Phase change is a phrase used in physics to indicate a change of the state of matter. For example, some materials can be in the solid, liquid or gaseous phases. Water can be ice liquid water, or steam. Chemically, it is essentially the same entity, but looks, feels and behaves quite differently.

Sometimes the change of phase happens very quickly, sometimes relatively slowly. Toss an ice cube into a hot fire and the water doesn’t stay very long as a solid, passing rapidly through the liquid phase and very quickly into steam.

Similarly, the 12 GeV Upgrade Project is experiencing change. For several years we have been in preparation for the project, doing research and development to provide a reasonable basis for our designs and our plans. Typically, we have been working toward the next review with a fairly short horizon. The system, the environment in which the project existed, was forgiving. Not quite keeping the schedule on R&D did not lead to any dramatic consequences. Delays in completion of some project engineering or design work could be absorbed by compression of the remaining effort prior to Sept. 30, 2009.

In October last year, with the formal approval for the start of construction, things started to change. And with the funding injection from the full FY20009 appropriation and the injection of stimulus money, it’s a new game - it’s a new phase.

In the new phase, the presence of funding exposes the next layer of difficulty. We may see that not having assigned the appropriate resources to a design task means it hasn’t yet finished. We may see that not having taken that final design decision means that we are not quite ready to put out the next requisition. No requisition, no start of work by the company providing the cavities, or the magnet, or the fiber, or the hole in the ground.

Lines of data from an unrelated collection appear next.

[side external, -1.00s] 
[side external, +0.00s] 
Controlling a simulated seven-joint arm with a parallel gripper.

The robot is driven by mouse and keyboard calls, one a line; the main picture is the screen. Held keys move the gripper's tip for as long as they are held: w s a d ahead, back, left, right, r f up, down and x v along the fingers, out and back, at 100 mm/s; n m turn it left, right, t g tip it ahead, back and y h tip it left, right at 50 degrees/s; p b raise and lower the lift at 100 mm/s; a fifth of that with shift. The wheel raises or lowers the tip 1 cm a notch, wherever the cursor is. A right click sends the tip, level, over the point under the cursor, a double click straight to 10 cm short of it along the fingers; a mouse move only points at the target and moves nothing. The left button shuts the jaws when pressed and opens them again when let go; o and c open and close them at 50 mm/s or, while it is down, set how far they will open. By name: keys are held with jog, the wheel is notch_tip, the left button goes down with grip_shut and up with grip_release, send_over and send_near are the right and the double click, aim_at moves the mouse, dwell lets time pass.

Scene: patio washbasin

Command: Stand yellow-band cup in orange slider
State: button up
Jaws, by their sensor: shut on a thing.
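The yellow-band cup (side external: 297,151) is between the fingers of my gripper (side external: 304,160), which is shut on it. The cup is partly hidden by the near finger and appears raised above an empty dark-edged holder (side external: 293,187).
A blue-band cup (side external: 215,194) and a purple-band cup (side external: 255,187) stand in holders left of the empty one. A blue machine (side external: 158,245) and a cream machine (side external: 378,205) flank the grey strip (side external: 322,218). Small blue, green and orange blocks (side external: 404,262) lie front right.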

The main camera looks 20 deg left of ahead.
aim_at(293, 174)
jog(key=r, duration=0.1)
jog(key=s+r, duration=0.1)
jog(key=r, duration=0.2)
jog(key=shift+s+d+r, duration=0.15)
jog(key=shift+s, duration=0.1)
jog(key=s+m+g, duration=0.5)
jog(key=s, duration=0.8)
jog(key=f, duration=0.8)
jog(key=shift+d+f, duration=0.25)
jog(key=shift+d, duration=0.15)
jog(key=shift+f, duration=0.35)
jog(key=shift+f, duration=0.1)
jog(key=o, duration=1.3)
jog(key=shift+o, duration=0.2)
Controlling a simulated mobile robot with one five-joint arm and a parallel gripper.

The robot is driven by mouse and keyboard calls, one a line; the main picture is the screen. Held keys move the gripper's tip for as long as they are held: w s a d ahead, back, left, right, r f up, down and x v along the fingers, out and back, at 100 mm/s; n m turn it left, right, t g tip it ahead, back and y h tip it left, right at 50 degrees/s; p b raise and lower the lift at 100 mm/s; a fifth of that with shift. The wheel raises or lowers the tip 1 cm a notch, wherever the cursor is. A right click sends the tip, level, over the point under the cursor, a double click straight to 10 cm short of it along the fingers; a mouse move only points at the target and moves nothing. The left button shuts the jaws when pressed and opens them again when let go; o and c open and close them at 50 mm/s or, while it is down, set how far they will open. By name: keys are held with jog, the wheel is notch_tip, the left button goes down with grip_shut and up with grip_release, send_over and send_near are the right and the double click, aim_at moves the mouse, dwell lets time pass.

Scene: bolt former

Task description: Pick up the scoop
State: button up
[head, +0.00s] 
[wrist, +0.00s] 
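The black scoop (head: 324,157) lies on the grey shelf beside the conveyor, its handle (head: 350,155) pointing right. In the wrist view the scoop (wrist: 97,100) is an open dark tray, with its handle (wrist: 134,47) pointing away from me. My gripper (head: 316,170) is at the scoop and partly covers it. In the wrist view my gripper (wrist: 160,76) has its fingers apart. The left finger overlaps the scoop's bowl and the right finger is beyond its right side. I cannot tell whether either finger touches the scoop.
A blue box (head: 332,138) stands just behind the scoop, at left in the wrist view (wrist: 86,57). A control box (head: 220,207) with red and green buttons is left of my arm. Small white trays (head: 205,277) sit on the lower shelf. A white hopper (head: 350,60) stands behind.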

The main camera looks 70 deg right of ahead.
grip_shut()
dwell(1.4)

For those in the project this phase change is palpable. Managers are feeling the pressure. “I can’t start this work at university X without an MOU. … Why did the director not yet sign that MOU? ... Where is it stuck? ... And that requisition? ... Didn’t I put it in the project manager’s electronic input tray? It’s for several million dollars - maybe I’d better e-mail up the chain.”

But wait. That purchase is not on the critical path. It is not the thing that today limits the date on which the project will finish. Agreed. But the last thing we want is a project in which EVERYTHING is on the critical path!!!

We have talked of a tension for several months now; the tension between delivering on important physics with the current program and getting on with the 12 GeV Project. That tension will continue. But the project needs to move forward. The issue involves most of us - users, physicists, technicians, engineers, administrators, procurement (now there is a hot post at the moment!) - even the Director feels the urgency. Each of us needs to respond and some of us will find that our work assignments change to help advance the project.

If we have not already done so, many of us will soon sense this rise in temperature. The project has made the first phase change from ice to water. Now is the time to warm the water. If we can do that and get the water hot, maybe we can avoid boiling the water in the future. That phase change would be a lot less pleasant! This way, we can all look forward to an amazing new scientific capability for our international community.